Ever since I moved, I have my pillow on the left side of the bed. The same as I used to. As if somehow I was expecting at some point some knight in shining armour to come and fill the other side, the other pillow. I’ve been waiting, hoping, going on dating apps, looking around in bars. I’ve been feeling sorry for myself that others (some in particular) have partners and I don’t. I’ve been wondering when it’s going to happen to me.
But you know what? I don’t need a man. I don’t need one to sleep or to breathe or to walk or to work. I don’t need to wait for a text message to come in or to wonder if one likes me or if he will become my “boyfriend” after a couple more dates.
I have my own place. I can do the washing up or leave it if I like. I can leave my dirty washing in piles on the floor (sorted piles – I know what they’re for) and my clean (but rather well worn) knickers on the airer.
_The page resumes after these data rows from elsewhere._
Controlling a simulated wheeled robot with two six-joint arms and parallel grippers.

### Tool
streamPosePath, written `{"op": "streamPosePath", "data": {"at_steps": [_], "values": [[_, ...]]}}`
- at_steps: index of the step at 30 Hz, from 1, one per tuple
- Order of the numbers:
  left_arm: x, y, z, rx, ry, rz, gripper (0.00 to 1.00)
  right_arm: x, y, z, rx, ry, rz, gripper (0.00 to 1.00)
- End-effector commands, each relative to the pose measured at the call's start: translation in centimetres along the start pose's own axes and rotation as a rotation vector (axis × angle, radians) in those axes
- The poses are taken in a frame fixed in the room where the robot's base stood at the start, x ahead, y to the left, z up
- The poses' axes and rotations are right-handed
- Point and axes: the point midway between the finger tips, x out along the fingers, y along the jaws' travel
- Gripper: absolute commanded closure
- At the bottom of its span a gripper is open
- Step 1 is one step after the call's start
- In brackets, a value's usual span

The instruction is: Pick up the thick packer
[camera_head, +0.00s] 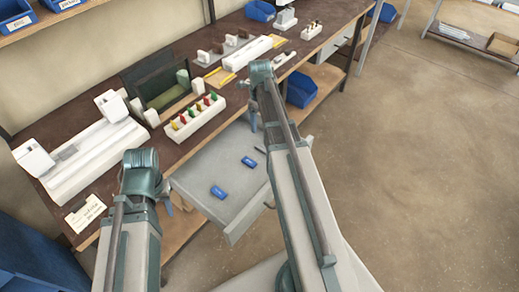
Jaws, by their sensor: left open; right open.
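Two small blue blocks lie in the open grey drawer (195,185): a nearer one (218,192) and a farther one (249,162). A thin dark piece (260,150) lies beyond them, partly behind my right arm. I cannot tell from their size here which piece is the thick packer. My right gripper (254,124) points down over the drawer's far part, open and apart from the blocks. My left gripper (167,206) is mostly hidden behind its own arm, left of the drawer, and is open. I see nothing held in either gripper.
A blue bin (300,89) sits below the bench. The floor at right is clear.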

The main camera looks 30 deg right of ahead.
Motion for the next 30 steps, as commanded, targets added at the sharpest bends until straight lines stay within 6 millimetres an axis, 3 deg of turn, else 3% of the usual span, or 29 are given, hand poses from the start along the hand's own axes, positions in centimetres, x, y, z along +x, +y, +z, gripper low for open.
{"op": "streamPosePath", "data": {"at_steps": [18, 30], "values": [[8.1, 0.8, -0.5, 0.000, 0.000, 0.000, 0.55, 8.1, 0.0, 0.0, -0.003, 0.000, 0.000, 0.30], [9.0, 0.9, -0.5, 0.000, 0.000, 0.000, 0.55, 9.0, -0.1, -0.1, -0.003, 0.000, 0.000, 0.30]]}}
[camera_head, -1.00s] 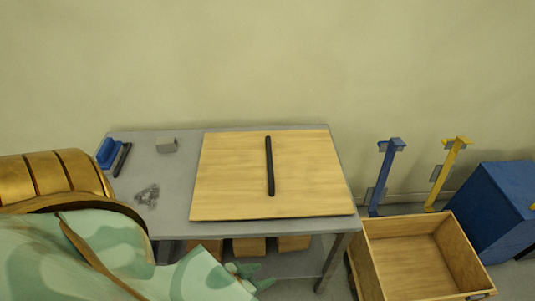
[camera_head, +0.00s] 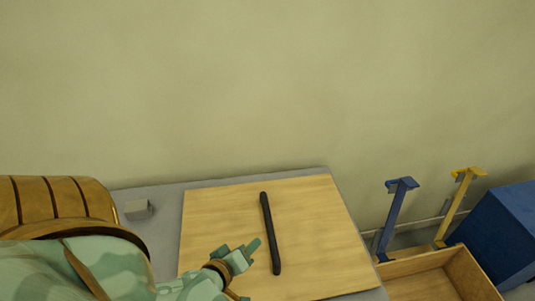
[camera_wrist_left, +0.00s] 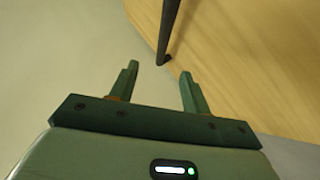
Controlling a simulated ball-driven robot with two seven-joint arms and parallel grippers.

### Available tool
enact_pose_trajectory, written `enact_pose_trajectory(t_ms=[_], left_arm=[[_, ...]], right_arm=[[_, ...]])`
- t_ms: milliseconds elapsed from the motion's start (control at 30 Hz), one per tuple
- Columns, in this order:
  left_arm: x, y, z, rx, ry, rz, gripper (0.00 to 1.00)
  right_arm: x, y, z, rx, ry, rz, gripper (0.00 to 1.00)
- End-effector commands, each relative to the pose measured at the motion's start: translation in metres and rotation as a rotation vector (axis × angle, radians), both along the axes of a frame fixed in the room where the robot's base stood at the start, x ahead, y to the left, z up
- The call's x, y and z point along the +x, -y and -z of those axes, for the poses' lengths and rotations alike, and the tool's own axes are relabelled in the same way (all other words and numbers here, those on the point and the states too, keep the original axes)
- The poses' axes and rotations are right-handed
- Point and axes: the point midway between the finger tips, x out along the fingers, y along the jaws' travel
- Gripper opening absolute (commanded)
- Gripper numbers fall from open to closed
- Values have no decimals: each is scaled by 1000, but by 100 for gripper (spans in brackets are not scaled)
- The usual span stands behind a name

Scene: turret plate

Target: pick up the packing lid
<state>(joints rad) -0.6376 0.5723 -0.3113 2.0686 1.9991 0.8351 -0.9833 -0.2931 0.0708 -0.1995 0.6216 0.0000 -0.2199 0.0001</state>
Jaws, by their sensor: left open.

I can fill the Sky box up with rubbishy American TV shows which involve a lot of murder (my favourite type) and cook (or not bother) – who’s watching?!
I have a whole bed to myself. But I have only been utilising “my” half. You know what? No more. I have moved my pillow to the middle of the bed and I be sleeping all the way across from now on. I don’t need to share it with anyone. No, more than that. I don’t WANT to share it with anyone.
It’s my bed and I’ll be sleeping in the middle.